Seek out every line containing the word "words", and copy each.

━━━━━━━━━━━━━━━━━━━━

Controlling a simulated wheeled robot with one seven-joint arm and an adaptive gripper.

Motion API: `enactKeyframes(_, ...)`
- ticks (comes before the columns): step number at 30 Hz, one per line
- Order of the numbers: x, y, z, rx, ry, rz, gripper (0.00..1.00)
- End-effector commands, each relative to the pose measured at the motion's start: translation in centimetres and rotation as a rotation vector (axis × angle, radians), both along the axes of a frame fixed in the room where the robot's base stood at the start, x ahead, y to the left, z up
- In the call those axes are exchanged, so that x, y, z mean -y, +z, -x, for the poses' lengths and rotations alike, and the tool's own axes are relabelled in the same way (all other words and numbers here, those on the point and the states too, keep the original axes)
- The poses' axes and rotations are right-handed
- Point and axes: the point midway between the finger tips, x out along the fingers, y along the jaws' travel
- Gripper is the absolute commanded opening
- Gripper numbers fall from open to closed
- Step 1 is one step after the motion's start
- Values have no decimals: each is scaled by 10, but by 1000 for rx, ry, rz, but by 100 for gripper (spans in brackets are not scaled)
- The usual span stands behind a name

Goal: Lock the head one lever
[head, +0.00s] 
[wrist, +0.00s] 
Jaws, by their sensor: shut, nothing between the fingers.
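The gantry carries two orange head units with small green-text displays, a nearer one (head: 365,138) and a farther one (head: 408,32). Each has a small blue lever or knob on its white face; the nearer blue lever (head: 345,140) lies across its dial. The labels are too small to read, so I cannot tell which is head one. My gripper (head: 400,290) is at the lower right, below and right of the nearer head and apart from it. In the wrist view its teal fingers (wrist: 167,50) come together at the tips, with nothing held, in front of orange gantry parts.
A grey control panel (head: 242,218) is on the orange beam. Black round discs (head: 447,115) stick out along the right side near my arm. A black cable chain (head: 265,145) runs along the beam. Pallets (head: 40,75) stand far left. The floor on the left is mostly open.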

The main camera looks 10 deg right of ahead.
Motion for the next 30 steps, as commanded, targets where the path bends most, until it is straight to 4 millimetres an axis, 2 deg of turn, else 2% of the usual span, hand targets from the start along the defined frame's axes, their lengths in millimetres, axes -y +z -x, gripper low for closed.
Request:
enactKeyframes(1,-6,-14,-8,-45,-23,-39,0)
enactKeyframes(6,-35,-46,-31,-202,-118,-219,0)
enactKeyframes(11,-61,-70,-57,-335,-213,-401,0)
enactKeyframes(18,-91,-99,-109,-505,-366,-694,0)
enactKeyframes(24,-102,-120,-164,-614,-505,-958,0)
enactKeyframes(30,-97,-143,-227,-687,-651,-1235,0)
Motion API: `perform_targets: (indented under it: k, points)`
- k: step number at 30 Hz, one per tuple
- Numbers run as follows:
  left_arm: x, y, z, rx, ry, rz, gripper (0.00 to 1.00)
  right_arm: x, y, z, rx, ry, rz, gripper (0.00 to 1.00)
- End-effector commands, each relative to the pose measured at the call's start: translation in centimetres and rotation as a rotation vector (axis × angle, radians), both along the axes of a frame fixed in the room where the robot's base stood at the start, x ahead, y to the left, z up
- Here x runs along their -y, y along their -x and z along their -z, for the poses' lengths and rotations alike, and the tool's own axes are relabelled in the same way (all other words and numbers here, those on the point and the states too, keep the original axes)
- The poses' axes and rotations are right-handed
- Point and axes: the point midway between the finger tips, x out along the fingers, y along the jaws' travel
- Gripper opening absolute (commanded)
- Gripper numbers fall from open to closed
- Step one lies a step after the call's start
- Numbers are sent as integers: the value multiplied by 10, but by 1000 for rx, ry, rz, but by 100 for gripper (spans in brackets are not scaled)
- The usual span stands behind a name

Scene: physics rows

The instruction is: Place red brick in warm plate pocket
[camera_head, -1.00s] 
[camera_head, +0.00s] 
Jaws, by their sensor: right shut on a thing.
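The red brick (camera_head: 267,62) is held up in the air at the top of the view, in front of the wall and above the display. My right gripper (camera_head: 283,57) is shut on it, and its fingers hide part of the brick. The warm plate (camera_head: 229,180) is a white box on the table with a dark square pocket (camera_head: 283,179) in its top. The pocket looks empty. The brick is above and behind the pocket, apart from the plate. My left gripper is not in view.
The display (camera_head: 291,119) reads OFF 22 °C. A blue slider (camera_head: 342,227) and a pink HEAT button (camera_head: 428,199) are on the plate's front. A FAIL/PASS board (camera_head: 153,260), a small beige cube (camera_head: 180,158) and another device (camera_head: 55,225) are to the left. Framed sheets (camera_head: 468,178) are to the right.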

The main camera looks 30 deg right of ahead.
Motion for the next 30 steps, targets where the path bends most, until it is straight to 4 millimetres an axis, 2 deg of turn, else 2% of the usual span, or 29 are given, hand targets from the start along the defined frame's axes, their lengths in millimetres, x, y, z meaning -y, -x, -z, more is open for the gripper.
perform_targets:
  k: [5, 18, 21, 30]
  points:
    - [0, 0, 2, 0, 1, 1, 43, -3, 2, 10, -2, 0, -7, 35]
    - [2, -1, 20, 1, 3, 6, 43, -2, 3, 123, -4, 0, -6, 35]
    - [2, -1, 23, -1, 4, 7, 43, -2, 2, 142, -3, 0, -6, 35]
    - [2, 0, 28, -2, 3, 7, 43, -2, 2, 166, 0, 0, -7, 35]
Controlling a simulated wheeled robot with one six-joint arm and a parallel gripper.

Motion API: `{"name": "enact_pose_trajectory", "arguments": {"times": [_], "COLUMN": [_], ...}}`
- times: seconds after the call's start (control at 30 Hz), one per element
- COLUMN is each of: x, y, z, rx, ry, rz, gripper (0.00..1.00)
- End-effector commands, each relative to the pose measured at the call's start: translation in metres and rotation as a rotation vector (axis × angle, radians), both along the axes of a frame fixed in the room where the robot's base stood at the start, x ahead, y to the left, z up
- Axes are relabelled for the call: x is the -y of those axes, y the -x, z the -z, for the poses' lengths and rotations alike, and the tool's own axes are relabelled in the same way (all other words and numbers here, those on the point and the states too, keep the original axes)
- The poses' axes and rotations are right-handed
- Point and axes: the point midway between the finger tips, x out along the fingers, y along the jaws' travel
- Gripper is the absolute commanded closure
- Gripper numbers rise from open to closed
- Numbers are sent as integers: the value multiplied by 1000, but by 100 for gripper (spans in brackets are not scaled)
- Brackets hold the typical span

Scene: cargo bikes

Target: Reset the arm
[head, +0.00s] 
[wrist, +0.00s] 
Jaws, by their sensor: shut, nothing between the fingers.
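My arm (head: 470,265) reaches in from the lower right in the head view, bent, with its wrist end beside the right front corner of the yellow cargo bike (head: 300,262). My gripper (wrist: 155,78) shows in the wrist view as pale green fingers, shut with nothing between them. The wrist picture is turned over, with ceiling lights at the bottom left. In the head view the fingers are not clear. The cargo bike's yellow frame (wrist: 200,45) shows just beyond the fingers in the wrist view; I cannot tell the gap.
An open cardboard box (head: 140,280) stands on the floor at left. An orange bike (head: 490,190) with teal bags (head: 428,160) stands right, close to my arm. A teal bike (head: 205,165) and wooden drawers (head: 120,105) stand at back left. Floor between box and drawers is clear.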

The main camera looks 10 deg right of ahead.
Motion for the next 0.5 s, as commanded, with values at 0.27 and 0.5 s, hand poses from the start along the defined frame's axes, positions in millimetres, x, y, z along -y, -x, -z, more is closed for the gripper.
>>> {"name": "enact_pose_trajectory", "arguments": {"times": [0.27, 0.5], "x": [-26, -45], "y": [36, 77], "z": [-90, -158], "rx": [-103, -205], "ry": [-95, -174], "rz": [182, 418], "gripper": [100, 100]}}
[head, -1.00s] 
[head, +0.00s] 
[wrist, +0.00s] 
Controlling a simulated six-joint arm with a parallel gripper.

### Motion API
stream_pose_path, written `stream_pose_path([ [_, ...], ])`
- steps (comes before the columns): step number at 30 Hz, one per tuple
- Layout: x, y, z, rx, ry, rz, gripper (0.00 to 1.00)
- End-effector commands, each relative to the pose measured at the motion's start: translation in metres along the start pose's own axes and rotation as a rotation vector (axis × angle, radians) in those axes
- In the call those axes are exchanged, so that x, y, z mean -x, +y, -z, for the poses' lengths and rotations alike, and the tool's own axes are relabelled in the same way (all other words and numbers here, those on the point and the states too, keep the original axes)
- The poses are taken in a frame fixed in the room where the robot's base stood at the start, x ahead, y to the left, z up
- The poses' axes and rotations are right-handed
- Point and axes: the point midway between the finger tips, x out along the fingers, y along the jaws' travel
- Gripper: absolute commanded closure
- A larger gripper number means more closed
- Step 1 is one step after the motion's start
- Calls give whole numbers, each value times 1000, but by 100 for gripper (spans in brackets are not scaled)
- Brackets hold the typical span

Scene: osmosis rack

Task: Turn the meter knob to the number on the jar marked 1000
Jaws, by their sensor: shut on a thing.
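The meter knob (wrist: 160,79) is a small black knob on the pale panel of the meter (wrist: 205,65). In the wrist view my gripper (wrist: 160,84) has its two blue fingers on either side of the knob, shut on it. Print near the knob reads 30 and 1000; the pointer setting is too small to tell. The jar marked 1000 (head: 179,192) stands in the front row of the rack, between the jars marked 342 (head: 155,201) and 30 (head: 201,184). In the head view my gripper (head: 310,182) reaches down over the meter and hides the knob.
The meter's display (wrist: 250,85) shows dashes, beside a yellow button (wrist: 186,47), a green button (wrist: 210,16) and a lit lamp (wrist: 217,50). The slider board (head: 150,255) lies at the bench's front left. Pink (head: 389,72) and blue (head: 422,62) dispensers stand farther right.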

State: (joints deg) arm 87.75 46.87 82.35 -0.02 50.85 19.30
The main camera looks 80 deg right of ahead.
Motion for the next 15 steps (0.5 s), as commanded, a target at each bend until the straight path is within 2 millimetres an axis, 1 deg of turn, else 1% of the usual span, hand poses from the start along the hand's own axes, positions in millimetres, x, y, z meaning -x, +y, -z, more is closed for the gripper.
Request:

━━━━━━━━━━━━━━━━━━━━

#### The output:
- In the call those axes are exchanged, so that x, y, z mean -y, +z, -x, for the poses' lengths and rotations alike, and the tool's own axes are relabelled in the same way (all other words and numbers here, those on the point and the states too, keep the original axes)
- Here x runs along their -y, y along their -x and z along their -z, for the poses' lengths and rotations alike, and the tool's own axes are relabelled in the same way (all other words and numbers here, those on the point and the states too, keep the original axes)
- Axes are relabelled for the call: x is the -y of those axes, y the -x, z the -z, for the poses' lengths and rotations alike, and the tool's own axes are relabelled in the same way (all other words and numbers here, those on the point and the states too, keep the original axes)
- In the call those axes are exchanged, so that x, y, z mean -x, +y, -z, for the poses' lengths and rotations alike, and the tool's own axes are relabelled in the same way (all other words and numbers here, those on the point and the states too, keep the original axes)

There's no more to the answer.